Your objective:
Exactly and only the lines from the one containing "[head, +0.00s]" through the one containing "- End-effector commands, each" belong in your copy. Pictures do not.

____ Data supplied

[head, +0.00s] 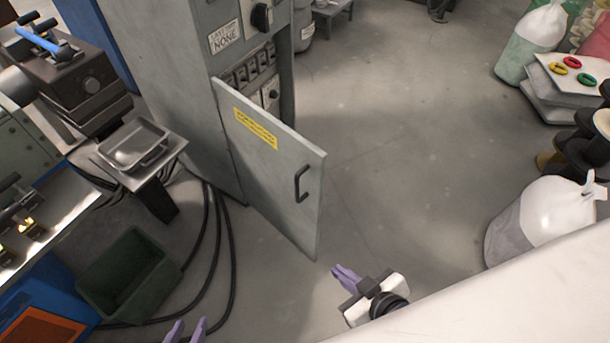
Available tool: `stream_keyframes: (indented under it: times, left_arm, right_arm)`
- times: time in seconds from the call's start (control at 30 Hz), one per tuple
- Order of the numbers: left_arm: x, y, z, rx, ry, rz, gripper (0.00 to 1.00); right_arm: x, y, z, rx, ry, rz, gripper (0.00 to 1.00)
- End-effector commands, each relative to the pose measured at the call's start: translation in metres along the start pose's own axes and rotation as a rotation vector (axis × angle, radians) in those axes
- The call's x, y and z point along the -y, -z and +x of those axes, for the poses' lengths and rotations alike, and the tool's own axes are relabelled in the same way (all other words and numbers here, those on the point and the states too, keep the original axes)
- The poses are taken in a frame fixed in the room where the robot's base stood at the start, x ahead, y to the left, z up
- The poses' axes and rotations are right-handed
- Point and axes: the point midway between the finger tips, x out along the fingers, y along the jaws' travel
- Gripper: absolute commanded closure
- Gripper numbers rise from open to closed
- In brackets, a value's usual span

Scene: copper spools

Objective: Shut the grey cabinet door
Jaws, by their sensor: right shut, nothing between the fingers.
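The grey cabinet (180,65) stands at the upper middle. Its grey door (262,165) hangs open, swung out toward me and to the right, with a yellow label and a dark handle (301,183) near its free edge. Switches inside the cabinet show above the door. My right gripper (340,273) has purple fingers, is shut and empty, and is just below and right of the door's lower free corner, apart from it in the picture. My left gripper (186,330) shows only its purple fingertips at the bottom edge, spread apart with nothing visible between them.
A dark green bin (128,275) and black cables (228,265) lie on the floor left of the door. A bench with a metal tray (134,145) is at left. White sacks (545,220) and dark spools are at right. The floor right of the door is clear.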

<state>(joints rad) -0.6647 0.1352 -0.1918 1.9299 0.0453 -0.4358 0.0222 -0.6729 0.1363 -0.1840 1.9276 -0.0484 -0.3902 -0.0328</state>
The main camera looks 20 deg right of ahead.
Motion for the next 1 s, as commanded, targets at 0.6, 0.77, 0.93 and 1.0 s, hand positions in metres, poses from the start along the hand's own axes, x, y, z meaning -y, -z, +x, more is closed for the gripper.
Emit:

________
____ Data supplied

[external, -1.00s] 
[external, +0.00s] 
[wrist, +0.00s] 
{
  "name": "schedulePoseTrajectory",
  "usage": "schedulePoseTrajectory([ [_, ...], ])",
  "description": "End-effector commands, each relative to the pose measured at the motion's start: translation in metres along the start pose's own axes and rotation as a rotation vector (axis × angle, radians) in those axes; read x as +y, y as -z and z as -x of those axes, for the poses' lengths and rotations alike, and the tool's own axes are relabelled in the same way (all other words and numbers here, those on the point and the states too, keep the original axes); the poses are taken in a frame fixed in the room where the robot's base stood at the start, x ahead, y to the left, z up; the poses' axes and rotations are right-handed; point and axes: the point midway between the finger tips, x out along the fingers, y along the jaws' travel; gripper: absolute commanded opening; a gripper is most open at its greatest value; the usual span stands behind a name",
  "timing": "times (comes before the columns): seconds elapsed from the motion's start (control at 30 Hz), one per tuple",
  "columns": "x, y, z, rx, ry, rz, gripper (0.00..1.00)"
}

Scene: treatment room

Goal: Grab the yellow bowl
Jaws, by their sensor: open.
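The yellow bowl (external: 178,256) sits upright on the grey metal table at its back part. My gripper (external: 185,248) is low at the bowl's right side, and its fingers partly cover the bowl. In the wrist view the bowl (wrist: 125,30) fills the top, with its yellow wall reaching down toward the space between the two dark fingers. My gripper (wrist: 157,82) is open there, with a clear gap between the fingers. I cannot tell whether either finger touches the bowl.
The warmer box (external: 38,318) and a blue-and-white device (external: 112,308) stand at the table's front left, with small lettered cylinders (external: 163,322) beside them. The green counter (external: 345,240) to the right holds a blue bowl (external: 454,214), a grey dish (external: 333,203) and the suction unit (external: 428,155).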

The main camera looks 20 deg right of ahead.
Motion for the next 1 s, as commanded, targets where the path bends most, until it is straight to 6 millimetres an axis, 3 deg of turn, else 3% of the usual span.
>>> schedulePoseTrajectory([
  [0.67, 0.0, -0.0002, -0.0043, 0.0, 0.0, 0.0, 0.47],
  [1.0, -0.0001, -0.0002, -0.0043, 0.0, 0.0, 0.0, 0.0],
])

________

Task answer:
[head, +0.00s] 
Available tool: `stream_keyframes: (indented under it: times, left_arm, right_arm)`
- times: time in seconds from the call's start (control at 30 Hz), one per tuple
- Order of the numbers: left_arm: x, y, z, rx, ry, rz, gripper (0.00 to 1.00); right_arm: x, y, z, rx, ry, rz, gripper (0.00 to 1.00)
- End-effector commands, each relative to the pose measured at the call's start: translation in metres along the start pose's own axes and rotation as a rotation vector (axis × angle, radians) in those axes

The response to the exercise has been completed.